A new edition by Baum, Ounitz, and Reuss was commenced at Brunswick in 1863, of which 10 vols, had been issued in 1871. His collected works have been published in English by the Calvin translation society of Edinburgh, in 52 vols. 8vo, completed in 1855. His commentaries were published together in 1561, in 2 vols. 8vo. Tho-luck edited his commentary on the New Testament (Halle, 1831-'4). His Opuscula were issued in 1562; the best edition is the Genevan of 1597. Parts of his correspondence appeared in 1576, in Beza's "Life of Calvin." De May in 1557 depicted Calvin's career from the Roman Catholic point of view. A " Life of John Calvin," by Elijah Waterman, minister of Bridgeport, Conn., was published in 1813, and a book with the same title by Thomas H. Dyer appeared in London in 1850, and was republished in New York in 1851. The most complete biography is given in Paul Henry's Leoen Johann Calvins, des grossen Reformators (3 vols., Hamburg, 1835-44), with a copious appendix of extracts from 544 letters, to which Dr. Henry had access.

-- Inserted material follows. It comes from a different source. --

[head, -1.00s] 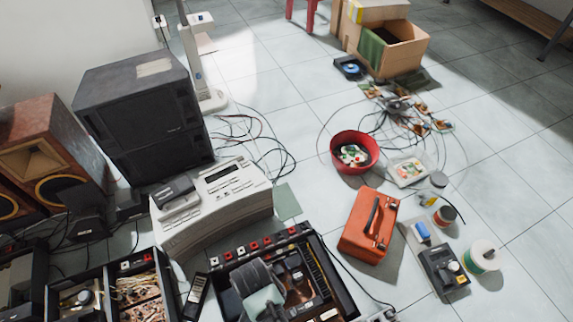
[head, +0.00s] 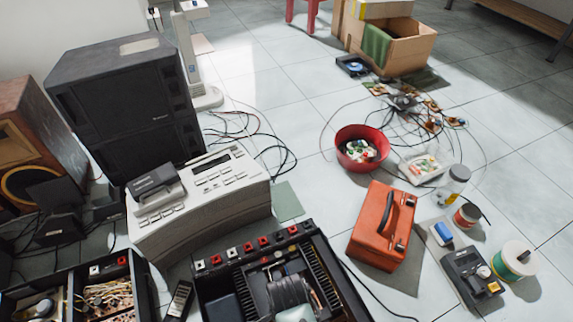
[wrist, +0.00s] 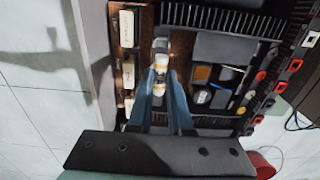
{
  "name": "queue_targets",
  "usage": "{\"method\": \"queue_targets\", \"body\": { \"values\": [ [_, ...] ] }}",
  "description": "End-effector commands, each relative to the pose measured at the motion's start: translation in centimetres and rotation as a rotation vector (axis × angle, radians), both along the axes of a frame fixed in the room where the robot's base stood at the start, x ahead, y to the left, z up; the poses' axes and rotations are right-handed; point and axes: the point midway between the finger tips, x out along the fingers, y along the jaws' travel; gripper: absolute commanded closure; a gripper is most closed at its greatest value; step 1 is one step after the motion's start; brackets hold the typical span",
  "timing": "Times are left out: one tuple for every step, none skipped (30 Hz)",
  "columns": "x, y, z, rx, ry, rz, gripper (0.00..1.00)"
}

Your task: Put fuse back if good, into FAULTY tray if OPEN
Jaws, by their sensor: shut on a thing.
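The fuse (wrist: 160,64), a small pale cylinder with brownish bands, is between the blue fingertips of my gripper (wrist: 160,82) in the wrist view. My gripper is shut on it, over the inside of the opened amplifier chassis (wrist: 182,15). I cannot tell whether the fuse touches anything below it. In the head view my arm's end (head: 290,290) is over the chassis (head: 215,290), and the fuse is hidden. No tray label is legible, so I cannot tell which is the FAULTY tray.
White blocks (wrist: 127,29) line the chassis's left side in the wrist view. Loose cables cross the floor.

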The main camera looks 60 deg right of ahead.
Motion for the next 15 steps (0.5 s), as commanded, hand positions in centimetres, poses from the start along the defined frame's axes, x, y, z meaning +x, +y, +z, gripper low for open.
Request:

This work has been translated by Dr. Stebbing, omitting the appendix, in 2 vols. 8vo (London and New York, 1854). Audin's Histoire de la vie, des outrages et des doctrines de Calvin (3d ed., Paris, 1845) has been translated into English, German, and Italian, and is written from a Roman Catholic point of view. Among the later biographers of Calvin are Tulloch, "Leaders of the Reformation" (new ed., London, 1861); Bun-gener, " Calvin, his Life and Works" (Edinburgh, 1862); Stahelin (Elberfeld, 1863); Kampschutte (Leipsic, 1869); Guizot, Histoire des quatres grands chretiens francais (2 vols., Paris, 1873). Galiffe, Quelques pages d'histoire (Geneva, 1868), makes some contributions to Calvin's biography. For the historical relations of Calvinism, see Reformed Church.